Archive for the Uncategorized Category

43

Posted in Uncategorized on July 13, 2008 by ishybitsy

i’ve been trapped within myself for 42 days without even considering to know and catch up with the things happening outside my front door.

staring, sitting and waiting
for life to eventually give life to me. hoping one day i’ll beat that fearing hypoxia and learn to..fight,stand and face that space of air.

i was trapped in my home made amnesia, to the point that i was drowned in it and forgot the things that made me this.

blank stare.
i’m still waiting for the whole universe to be unveiled right here with my burlesque humanity.

blank stare and emptiness filled.
i’m still thinking of my marvelous future built within my insecurities.
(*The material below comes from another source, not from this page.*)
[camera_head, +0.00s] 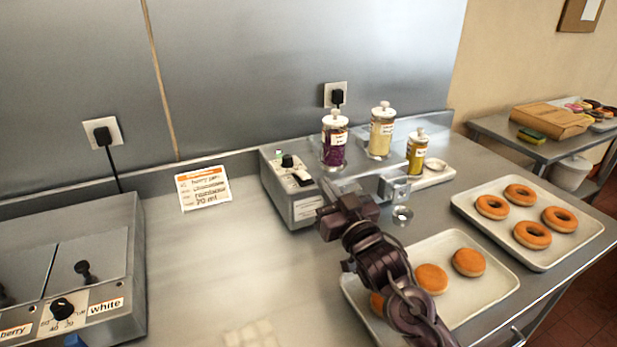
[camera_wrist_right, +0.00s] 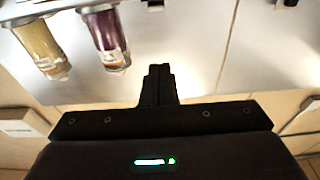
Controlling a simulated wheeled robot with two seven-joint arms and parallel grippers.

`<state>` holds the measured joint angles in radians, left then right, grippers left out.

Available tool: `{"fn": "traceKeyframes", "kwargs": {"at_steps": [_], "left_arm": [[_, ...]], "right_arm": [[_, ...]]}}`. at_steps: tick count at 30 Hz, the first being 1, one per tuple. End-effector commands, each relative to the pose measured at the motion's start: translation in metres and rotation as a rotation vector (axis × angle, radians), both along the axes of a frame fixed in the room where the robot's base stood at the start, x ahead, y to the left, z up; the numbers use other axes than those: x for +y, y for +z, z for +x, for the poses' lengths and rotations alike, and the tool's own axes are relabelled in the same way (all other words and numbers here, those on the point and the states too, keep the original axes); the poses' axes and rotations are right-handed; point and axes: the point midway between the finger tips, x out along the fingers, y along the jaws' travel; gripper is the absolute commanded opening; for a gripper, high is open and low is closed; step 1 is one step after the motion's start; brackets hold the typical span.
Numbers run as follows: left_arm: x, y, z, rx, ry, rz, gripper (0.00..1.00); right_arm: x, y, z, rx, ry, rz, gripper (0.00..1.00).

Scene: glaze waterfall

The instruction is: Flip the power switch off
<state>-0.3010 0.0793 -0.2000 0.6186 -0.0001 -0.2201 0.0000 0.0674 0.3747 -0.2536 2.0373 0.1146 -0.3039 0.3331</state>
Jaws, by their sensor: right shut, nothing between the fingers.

blank stare, emptiness filled and unworthy pain.
i’m still working with life and its surprises within. watching, cautious and horrified with each stress of my thumb.

blank stare, emptiness filled, unworthy pain and 43rd day.
waiting, thinking and still working for my life to work.

just when you know you have everything to survive, there goes the questions of your life.

just when i know, i have everything i’ll ever need, there goes my heart searching for that beat that i don’t have – that i can’t have — that i will never have. suddenly i realized, life sucks. but i’m more willing to suck out that life just to survive.

i can be a great loser and a spirited fighter at once.